> _The request_: Please output the data below exactly as given, starting at its first line and stopping after the line that contains "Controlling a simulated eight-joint".

> _Dataset_:
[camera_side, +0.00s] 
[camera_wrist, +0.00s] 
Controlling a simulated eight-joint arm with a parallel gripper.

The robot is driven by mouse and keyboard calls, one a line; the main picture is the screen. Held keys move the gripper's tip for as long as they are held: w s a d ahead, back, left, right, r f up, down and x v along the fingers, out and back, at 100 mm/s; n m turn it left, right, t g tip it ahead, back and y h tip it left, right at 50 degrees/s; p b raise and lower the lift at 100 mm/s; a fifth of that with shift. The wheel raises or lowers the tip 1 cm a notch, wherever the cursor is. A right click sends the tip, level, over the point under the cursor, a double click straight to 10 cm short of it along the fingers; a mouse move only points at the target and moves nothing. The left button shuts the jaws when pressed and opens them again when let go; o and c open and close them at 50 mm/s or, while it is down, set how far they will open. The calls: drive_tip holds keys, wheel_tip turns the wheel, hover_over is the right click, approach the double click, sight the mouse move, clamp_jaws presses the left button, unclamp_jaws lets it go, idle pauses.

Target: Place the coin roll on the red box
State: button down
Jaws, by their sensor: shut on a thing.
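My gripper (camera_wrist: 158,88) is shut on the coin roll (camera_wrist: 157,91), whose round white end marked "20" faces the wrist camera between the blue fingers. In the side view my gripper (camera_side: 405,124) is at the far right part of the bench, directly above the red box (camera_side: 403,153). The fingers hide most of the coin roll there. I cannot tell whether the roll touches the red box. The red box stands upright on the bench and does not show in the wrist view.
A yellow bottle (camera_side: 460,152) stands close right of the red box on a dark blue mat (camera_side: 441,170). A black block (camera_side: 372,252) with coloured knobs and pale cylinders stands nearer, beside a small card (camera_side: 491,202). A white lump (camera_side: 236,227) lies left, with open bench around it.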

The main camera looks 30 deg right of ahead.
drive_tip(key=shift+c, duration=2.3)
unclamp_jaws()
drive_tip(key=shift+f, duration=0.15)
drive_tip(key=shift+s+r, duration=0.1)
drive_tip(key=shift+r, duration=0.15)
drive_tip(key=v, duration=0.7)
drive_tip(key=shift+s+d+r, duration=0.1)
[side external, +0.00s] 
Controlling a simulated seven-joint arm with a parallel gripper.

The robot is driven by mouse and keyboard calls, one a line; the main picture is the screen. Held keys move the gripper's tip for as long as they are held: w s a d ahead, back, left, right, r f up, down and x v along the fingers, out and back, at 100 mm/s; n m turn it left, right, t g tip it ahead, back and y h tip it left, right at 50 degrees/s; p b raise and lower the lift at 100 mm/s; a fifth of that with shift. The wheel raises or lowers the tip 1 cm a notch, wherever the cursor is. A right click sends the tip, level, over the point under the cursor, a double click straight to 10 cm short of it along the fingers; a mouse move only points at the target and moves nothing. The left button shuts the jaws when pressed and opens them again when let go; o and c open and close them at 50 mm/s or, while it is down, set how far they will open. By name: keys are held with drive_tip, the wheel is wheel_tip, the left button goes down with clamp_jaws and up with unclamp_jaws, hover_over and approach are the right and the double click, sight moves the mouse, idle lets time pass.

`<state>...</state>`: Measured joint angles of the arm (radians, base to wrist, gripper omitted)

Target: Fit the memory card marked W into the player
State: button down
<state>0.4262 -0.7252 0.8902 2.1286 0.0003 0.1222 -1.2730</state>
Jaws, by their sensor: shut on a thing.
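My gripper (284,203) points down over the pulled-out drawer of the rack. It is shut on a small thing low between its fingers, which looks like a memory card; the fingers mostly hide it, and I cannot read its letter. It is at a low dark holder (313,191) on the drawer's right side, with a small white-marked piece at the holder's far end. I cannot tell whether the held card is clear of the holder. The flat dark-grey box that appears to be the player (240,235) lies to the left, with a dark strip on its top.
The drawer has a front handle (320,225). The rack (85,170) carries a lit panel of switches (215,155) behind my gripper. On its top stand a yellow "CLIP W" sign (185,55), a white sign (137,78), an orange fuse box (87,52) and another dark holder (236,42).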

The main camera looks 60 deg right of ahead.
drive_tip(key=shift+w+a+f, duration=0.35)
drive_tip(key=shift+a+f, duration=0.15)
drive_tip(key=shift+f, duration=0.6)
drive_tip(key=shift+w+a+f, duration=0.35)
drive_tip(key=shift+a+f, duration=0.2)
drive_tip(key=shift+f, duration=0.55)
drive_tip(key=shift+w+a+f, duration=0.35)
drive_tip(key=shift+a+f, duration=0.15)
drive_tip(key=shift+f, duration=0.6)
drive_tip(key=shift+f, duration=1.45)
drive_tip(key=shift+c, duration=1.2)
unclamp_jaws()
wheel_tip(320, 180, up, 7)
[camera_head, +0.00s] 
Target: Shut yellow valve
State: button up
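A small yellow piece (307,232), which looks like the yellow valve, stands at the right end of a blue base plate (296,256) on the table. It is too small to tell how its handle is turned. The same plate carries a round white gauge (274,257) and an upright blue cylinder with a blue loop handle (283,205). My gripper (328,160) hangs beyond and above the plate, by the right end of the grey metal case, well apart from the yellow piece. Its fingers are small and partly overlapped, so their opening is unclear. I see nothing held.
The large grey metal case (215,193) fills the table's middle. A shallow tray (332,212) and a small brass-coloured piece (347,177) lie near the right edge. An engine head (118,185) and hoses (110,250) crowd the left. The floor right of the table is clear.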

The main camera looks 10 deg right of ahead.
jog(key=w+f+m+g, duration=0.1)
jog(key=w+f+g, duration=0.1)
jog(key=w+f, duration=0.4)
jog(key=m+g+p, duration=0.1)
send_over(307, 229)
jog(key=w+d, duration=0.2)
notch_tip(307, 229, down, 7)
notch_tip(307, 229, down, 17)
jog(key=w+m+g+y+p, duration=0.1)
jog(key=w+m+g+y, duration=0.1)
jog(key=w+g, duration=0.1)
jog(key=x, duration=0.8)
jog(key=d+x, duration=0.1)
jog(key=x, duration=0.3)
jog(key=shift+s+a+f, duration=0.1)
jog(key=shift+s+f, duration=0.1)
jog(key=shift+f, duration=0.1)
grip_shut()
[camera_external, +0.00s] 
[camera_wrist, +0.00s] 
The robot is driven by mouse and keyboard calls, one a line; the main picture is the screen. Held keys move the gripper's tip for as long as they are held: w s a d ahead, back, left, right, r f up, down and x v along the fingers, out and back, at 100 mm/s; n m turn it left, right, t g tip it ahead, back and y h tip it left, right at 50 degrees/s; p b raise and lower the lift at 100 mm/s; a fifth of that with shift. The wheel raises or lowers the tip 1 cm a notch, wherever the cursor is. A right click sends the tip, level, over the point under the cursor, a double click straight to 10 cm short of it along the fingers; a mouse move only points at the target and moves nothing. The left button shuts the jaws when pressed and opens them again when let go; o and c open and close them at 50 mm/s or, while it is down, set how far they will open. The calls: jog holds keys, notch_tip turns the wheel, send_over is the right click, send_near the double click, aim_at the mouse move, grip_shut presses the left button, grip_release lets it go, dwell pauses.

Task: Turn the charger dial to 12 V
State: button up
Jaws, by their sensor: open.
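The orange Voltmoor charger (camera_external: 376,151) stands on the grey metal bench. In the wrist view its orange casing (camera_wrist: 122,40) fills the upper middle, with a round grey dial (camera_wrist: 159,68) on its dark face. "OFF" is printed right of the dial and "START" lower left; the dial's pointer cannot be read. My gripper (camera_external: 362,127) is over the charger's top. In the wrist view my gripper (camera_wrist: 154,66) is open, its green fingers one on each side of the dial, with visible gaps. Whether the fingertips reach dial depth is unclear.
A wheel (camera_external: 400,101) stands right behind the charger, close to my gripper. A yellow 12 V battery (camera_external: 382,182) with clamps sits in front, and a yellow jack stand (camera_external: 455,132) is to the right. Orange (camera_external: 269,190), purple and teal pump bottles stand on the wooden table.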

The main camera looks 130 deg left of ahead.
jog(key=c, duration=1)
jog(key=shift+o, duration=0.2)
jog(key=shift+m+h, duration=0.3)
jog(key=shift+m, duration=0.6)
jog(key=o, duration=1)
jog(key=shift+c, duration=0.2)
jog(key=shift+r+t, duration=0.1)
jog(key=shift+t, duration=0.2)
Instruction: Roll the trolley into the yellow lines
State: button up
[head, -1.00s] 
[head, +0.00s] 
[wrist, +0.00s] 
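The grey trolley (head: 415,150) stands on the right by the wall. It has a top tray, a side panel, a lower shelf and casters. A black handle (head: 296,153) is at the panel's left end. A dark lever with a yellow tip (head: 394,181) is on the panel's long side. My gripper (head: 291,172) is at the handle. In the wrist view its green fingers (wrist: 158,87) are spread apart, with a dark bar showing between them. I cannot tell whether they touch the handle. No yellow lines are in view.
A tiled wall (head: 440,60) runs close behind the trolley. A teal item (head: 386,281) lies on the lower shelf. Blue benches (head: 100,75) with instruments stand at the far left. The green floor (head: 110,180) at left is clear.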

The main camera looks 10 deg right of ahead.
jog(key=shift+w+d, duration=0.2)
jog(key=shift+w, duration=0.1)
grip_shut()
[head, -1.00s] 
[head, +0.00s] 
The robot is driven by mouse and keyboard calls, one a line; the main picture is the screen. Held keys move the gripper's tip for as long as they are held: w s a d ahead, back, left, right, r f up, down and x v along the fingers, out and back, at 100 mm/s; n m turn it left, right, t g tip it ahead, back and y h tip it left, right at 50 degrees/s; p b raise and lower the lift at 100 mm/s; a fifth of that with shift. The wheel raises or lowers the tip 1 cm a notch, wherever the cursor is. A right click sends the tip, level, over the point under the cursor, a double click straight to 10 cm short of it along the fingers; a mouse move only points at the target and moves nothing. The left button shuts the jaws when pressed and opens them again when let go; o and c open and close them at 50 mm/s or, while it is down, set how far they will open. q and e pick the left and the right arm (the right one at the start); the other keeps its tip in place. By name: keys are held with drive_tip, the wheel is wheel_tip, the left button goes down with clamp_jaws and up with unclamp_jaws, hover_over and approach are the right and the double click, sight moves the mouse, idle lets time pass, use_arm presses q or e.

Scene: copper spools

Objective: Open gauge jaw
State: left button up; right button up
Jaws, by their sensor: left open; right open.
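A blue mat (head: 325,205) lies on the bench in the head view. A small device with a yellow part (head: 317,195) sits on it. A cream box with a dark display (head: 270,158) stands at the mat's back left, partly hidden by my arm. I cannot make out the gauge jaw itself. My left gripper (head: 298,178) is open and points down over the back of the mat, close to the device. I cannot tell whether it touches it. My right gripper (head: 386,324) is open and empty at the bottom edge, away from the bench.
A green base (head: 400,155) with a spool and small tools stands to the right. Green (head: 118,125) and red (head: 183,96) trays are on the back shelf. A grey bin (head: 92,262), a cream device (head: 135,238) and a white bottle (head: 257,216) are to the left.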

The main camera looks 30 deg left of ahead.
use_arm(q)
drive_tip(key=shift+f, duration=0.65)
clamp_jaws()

> _The reply_:
[camera_side, +0.00s] 
[camera_wrist, +0.00s] 
Controlling a simulated eight-joint arm with a parallel gripper.

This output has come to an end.